Le projet de loi de finances 2026 bouleverse les règles du jeu pour le CBD. Entre taxation massive et restrictions de vente, c'est toute une industrie qui vacille.

Auteur de l'article
Publié le
29/10/2025 10:04
Mis à jour le
29/10/2025 10:26
Par
Amélie LEFORT
Assemblée Nationale - Budget 2026

L'atmosphère est lourde dans les boutiques de CBD. Depuis quelques semaines, une information circule et provoque une vague d'inquiétude dans tout le secteur. Le projet de loi de finances 2026 contient des dispositions qui pourraient changer radicalement les règles du jeu. Certains parlent même de condamnation à mort pour la filière française.
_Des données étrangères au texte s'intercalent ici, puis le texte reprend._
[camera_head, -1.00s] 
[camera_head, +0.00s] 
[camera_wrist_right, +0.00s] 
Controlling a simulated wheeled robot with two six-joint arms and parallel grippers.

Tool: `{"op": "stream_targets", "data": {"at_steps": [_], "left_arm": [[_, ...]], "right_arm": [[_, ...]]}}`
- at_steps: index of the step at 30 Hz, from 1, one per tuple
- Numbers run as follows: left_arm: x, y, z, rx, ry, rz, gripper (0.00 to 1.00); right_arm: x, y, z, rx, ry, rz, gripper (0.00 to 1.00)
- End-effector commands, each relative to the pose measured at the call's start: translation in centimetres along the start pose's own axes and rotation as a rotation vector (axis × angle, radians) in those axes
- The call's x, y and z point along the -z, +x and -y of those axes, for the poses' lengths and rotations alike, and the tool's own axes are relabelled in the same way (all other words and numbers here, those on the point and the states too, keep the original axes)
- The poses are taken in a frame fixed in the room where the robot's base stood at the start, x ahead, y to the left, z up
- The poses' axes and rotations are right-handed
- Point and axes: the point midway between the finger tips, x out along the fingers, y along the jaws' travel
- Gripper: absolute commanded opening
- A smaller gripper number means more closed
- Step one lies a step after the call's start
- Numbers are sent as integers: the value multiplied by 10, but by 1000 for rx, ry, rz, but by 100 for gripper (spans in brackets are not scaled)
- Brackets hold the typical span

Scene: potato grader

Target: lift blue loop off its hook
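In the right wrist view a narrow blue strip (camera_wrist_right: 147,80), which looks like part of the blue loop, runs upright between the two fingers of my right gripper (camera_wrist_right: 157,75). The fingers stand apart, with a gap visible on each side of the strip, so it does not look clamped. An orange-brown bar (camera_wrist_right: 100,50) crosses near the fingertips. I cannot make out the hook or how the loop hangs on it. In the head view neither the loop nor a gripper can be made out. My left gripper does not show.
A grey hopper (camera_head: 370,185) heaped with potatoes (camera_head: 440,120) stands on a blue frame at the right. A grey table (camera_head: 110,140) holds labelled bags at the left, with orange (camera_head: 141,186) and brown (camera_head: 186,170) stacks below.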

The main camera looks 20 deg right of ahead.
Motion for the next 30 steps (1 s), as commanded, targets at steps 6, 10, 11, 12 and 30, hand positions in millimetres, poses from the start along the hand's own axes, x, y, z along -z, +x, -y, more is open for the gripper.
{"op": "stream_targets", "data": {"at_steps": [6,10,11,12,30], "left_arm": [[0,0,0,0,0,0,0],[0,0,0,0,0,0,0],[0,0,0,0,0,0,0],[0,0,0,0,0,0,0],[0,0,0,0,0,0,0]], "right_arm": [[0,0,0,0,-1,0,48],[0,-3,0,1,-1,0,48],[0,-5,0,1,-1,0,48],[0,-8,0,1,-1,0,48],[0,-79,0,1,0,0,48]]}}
Jimmy, gérant d'une boutique spécialisée à Orléans, résume bien le sentiment général. Pourra-t-il encore exercer son métier l'année prochaine ? Pour l'instant, personne ne peut vraiment lui répondre. Les informations restent floues, les décrets d'application ne sont pas encore publiés. Mais une chose est certaine : le cannabidiol va basculer dans une nouvelle catégorie fiscale.

Une taxation qui change la donne

Le gouvernement veut appliquer au CBD fumable le même régime fiscal que celui du tabac. Concrètement, cela signifie l'introduction d'un droit d'accise de 25,7 %, auquel s'ajoute une assiette fixe de 18 euros par kilogramme. Pour Bercy, il s'agit simplement d'harmoniser la fiscalité entre tous les produits destinés à être fumés.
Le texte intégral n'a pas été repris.